Chapter 5. The Standard Template Library Part II: Algorithms and Ranges

The preceding chapter covered STL containers, including std::vector, std::deque, and std::map, as well as how iterators on these containers work. In this chapter, you will see how STL algorithms are used to traverse an STL container, apply a function to each member, and replace iterative loops with a single statement, resulting in more-efficient and safer code. Because algorithms are expressed in terms of iterators, not in terms of containers, you can employ a single algorithm and leverage its impact on a whole set of containers at once.

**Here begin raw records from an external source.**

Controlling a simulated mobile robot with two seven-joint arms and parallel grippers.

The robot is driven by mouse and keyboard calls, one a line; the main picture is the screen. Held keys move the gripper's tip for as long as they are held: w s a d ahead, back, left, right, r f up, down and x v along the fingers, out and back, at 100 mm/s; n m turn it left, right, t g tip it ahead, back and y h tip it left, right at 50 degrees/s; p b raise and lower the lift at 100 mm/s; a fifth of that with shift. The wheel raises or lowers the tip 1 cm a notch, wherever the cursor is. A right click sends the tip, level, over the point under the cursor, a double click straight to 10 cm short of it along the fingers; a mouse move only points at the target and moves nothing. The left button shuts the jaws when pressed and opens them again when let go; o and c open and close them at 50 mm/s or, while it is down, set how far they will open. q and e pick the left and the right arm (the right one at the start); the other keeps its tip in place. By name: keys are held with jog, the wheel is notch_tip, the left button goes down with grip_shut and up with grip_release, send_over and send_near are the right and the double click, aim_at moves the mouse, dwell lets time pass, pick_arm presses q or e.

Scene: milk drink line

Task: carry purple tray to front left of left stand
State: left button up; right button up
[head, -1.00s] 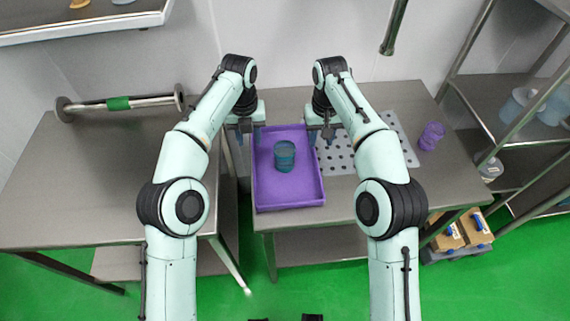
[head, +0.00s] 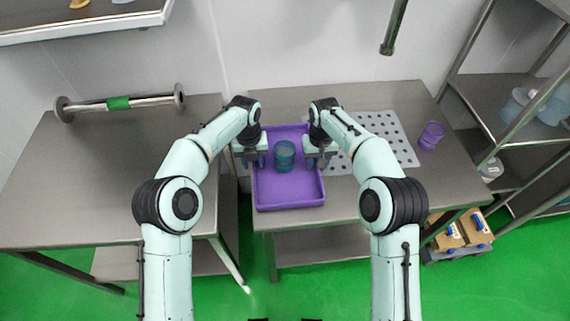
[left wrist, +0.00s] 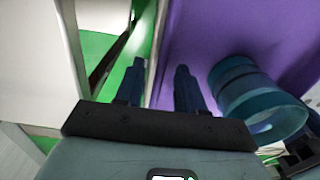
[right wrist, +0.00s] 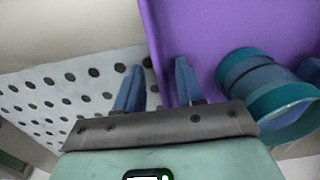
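The purple tray (head: 290,196) lies on the left part of the right stand (head: 375,200), with a teal cup (head: 285,155) standing inside it. The left stand (head: 85,190) is across a narrow gap. My left gripper (head: 256,163) is at the tray's left wall; in the left wrist view its open fingers (left wrist: 160,85) are on either side of that wall. My right gripper (head: 318,163) is at the right wall; in the right wrist view its open fingers (right wrist: 158,82) are on either side of the wall. Whether any finger touches it, I cannot tell.
A metal bar with a green band (head: 118,103) lies at the back of the left stand. A perforated plate (head: 395,140) is right of the tray, with a purple cup (head: 431,135) beyond it. The front of the left stand is bare. A shelf rack (head: 510,95) stands at right.

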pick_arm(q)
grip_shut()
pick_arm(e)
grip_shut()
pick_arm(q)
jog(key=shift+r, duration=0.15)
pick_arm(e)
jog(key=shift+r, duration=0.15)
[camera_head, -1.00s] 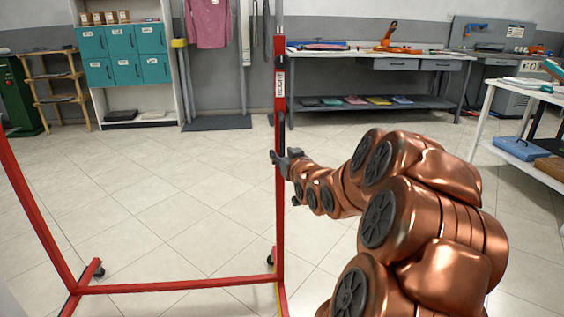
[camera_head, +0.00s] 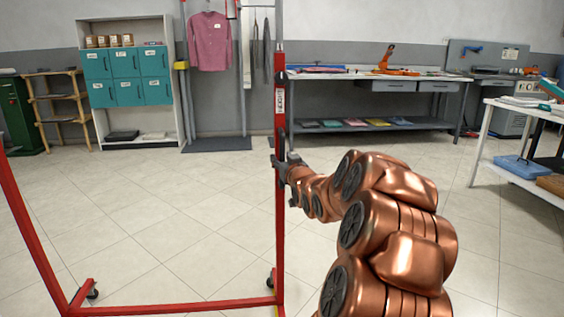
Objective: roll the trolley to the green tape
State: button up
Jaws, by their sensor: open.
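The trolley is a red metal frame on casters. Its right post (camera_head: 280,220) is upright, with a white label high on it, and a low red bar (camera_head: 180,307) joins it to the slanting left post (camera_head: 32,232). My gripper (camera_head: 281,162) is open at the right post, at about mid-height. Its dark fingers overlap the post in the picture; I cannot tell whether the post lies between them or whether they touch it. My copper arm reaches in from the lower right. I see no green tape on the floor in view.
Tiled floor (camera_head: 150,220) is clear beyond the trolley. A shelf unit with teal boxes (camera_head: 127,77) and a pink shirt (camera_head: 208,41) stand at the back. A grey workbench (camera_head: 375,78) runs along the back wall. A white table (camera_head: 520,170) stands at right.

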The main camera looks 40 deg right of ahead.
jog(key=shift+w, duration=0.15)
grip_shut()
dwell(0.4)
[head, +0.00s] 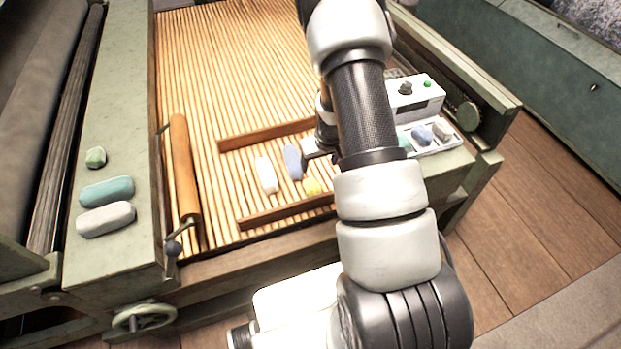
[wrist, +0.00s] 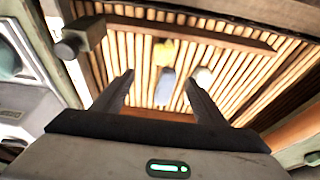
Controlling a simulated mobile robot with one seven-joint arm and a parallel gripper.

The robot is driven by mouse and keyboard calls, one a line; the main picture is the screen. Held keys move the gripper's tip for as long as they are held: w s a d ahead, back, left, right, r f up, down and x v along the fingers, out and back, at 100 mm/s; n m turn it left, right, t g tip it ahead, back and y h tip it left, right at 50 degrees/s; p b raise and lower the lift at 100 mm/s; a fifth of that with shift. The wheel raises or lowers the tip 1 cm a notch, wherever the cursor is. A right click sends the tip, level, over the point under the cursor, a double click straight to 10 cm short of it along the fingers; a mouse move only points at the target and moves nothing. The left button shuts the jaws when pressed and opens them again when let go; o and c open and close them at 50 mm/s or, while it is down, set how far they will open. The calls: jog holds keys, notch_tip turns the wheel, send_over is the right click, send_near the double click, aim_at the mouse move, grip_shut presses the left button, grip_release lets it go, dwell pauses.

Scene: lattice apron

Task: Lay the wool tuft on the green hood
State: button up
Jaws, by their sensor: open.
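Three wool tufts lie on the slatted lattice: a white one (head: 267,174), a blue-grey one (head: 293,162) and a yellow one (head: 312,186). My gripper (head: 309,150) is right beside the blue-grey tuft, partly hidden by my arm in the head view. In the wrist view, my gripper (wrist: 160,78) is open, and the blue-grey tuft (wrist: 165,88) appears between its fingers, not gripped.
On the green ledge lie a small green lump (head: 96,157), a teal lump (head: 107,191) and a grey-white lump (head: 106,219). A wooden roller (head: 184,165) lies between ledge and lattice. Two wooden rails (head: 265,134) flank the tufts. A white tray (head: 440,147) holds more lumps.

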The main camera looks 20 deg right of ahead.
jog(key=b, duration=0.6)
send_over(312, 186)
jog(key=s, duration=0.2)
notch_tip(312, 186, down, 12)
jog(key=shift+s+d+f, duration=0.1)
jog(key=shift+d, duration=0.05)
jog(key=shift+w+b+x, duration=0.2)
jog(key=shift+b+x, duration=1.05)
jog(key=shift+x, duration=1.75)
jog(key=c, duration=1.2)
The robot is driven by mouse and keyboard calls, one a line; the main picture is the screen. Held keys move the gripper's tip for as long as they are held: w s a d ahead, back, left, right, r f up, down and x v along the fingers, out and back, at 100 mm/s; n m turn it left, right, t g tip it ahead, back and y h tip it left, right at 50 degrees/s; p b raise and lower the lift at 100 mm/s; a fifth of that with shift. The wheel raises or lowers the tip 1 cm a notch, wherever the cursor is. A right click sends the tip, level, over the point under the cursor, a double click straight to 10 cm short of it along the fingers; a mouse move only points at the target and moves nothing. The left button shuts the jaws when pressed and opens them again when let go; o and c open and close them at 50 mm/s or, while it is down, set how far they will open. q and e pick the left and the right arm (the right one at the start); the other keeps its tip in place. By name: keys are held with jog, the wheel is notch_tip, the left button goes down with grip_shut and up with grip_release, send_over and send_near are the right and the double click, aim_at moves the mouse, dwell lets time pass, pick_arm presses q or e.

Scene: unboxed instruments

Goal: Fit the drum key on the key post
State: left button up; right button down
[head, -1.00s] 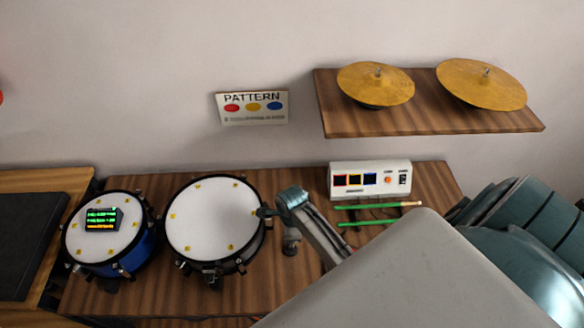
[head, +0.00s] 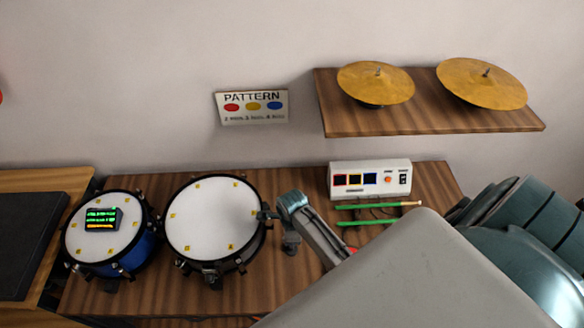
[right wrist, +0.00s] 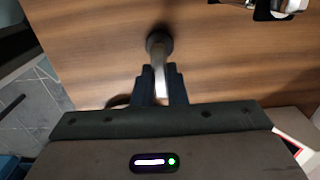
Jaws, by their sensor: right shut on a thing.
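My right gripper (head: 290,240) hangs over the wooden table just right of the large white drum. In the right wrist view its dark fingers (right wrist: 160,72) are shut on a narrow grey metal piece (right wrist: 163,84), which I take to be the drum key. I cannot tell whether this round end is the key post or part of the key, nor whether the two touch. My left gripper is not in view.
The large white drum (head: 212,214) stands close left of the right gripper; a blue drum (head: 103,228) is farther left. Behind are a white control box (head: 370,180) and green sticks (head: 365,222). A shelf (head: 430,120) holds two cymbals. The table's front left is clear.

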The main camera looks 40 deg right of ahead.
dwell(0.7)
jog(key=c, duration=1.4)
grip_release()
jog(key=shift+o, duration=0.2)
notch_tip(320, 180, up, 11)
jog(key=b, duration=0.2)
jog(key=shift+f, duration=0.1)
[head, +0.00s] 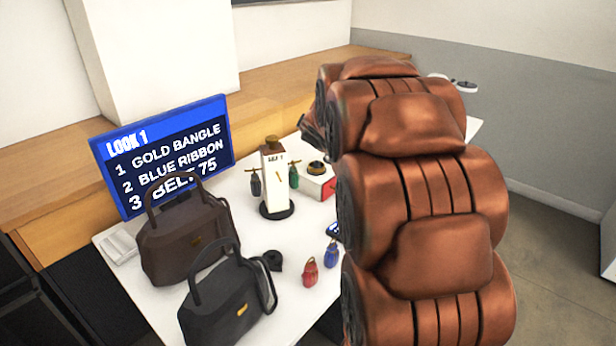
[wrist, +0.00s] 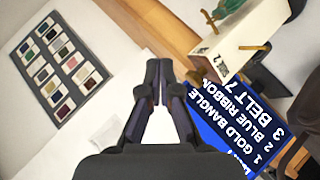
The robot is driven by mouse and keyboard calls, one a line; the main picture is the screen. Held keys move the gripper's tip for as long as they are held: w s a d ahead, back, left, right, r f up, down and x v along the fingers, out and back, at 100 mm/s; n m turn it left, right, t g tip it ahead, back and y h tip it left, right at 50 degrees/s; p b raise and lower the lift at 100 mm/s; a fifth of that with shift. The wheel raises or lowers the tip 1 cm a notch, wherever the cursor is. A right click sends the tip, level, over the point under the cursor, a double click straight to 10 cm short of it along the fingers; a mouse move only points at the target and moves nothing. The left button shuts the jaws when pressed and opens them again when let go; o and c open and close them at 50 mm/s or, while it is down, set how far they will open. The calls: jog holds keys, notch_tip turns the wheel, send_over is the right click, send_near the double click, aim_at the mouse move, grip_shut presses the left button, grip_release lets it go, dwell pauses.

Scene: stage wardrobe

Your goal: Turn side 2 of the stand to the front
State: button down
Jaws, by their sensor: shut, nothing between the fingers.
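The stand (head: 275,178) is a white upright block on a round dark base, with a brass top and side pegs. In the head view, a dark tag hangs on its left peg and a green one on its right. The face toward the head camera has small writing that I cannot read surely. In the wrist view the stand (wrist: 236,42) shows at upper right, with a "2" on one face and a green piece hanging on a peg. My gripper (wrist: 158,66) is shut and empty, apart from the stand. My arm hides it in the head view.
A blue screen (head: 165,155) listing Look 1 stands behind two dark handbags (head: 185,240) (head: 228,305). Small red (head: 310,273) and blue (head: 331,254) pouches stand in front. A red-and-white box (head: 317,182) is right of the stand. A swatch board (wrist: 60,62) lies left in the wrist view.

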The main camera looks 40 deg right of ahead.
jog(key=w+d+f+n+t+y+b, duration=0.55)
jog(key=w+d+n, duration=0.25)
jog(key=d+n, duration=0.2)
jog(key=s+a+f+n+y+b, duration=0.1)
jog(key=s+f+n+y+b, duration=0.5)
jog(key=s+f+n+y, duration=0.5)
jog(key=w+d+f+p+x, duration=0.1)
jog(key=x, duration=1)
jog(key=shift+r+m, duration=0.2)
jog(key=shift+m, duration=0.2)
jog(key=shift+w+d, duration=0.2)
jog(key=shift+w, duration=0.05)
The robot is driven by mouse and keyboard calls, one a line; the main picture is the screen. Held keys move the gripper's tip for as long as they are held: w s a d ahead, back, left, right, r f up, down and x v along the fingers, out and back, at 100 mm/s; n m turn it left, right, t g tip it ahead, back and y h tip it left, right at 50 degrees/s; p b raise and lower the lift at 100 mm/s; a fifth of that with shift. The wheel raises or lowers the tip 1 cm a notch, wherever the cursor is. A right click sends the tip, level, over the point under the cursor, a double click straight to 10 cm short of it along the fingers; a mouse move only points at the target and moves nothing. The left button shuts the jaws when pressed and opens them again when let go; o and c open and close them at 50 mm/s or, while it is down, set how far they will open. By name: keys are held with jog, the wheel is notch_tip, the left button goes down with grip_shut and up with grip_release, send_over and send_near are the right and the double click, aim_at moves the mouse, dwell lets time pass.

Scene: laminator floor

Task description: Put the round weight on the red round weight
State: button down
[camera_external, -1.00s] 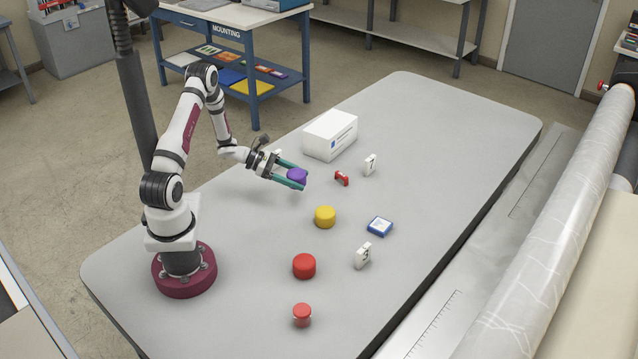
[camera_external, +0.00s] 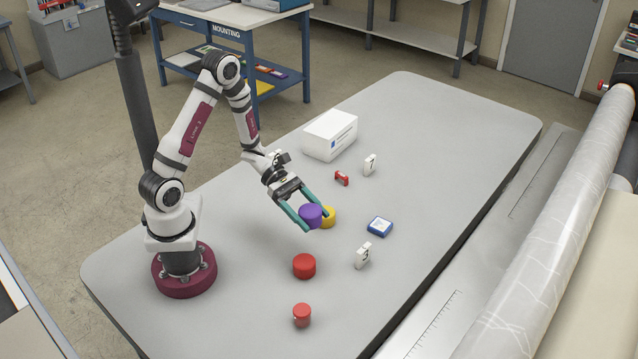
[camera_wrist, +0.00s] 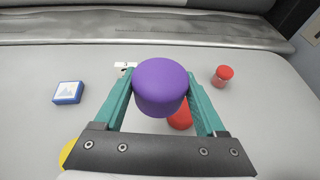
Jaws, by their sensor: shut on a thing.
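My gripper (camera_external: 307,216) is shut on a purple round weight (camera_external: 311,215) and holds it above the table. In the wrist view the purple weight (camera_wrist: 160,86) sits between the teal fingers. The red round weight (camera_external: 304,266) stands on the table, below and nearer the front than the held weight. In the wrist view the red round weight (camera_wrist: 181,119) is partly hidden behind the purple one. A yellow round weight (camera_external: 330,217) stands on the table, partly covered by the held weight in the external view.
A white numbered block (camera_external: 363,255) and a blue box (camera_external: 380,226) are to the right. A red small part (camera_external: 342,178), another white block (camera_external: 370,164) and a white carton (camera_external: 330,135) are farther back. The right of the table is clear.

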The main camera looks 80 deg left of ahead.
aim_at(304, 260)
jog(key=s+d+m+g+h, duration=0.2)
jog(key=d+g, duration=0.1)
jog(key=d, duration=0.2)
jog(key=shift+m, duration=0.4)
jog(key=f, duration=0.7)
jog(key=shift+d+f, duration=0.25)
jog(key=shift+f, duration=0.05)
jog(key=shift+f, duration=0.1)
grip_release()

This chapter also covers ranges, a new feature in the C++20 Standard that makes algorithms more intuitive to work with. The chapter concludes with an introduction to a modern functional approach to C++ programming using range views and range adaptors, also introduced with C++20 but expanded significantly in C++23.

STL Algorithms

STL algorithms, in a single command, can replace operations on sequences of values that would otherwise typically require for or while loop blocks with multiple lines of code. In addition to making code more easily maintainable, they often accomplish the same tasks more efficiently than had they been implemented with handwritten loops, and they clearly indicate user intent, making the code in a sense self-documenting.

Most STL algorithms use a pair of iterators to traverse across the range of a container (or more generally a subset thereof), and many ...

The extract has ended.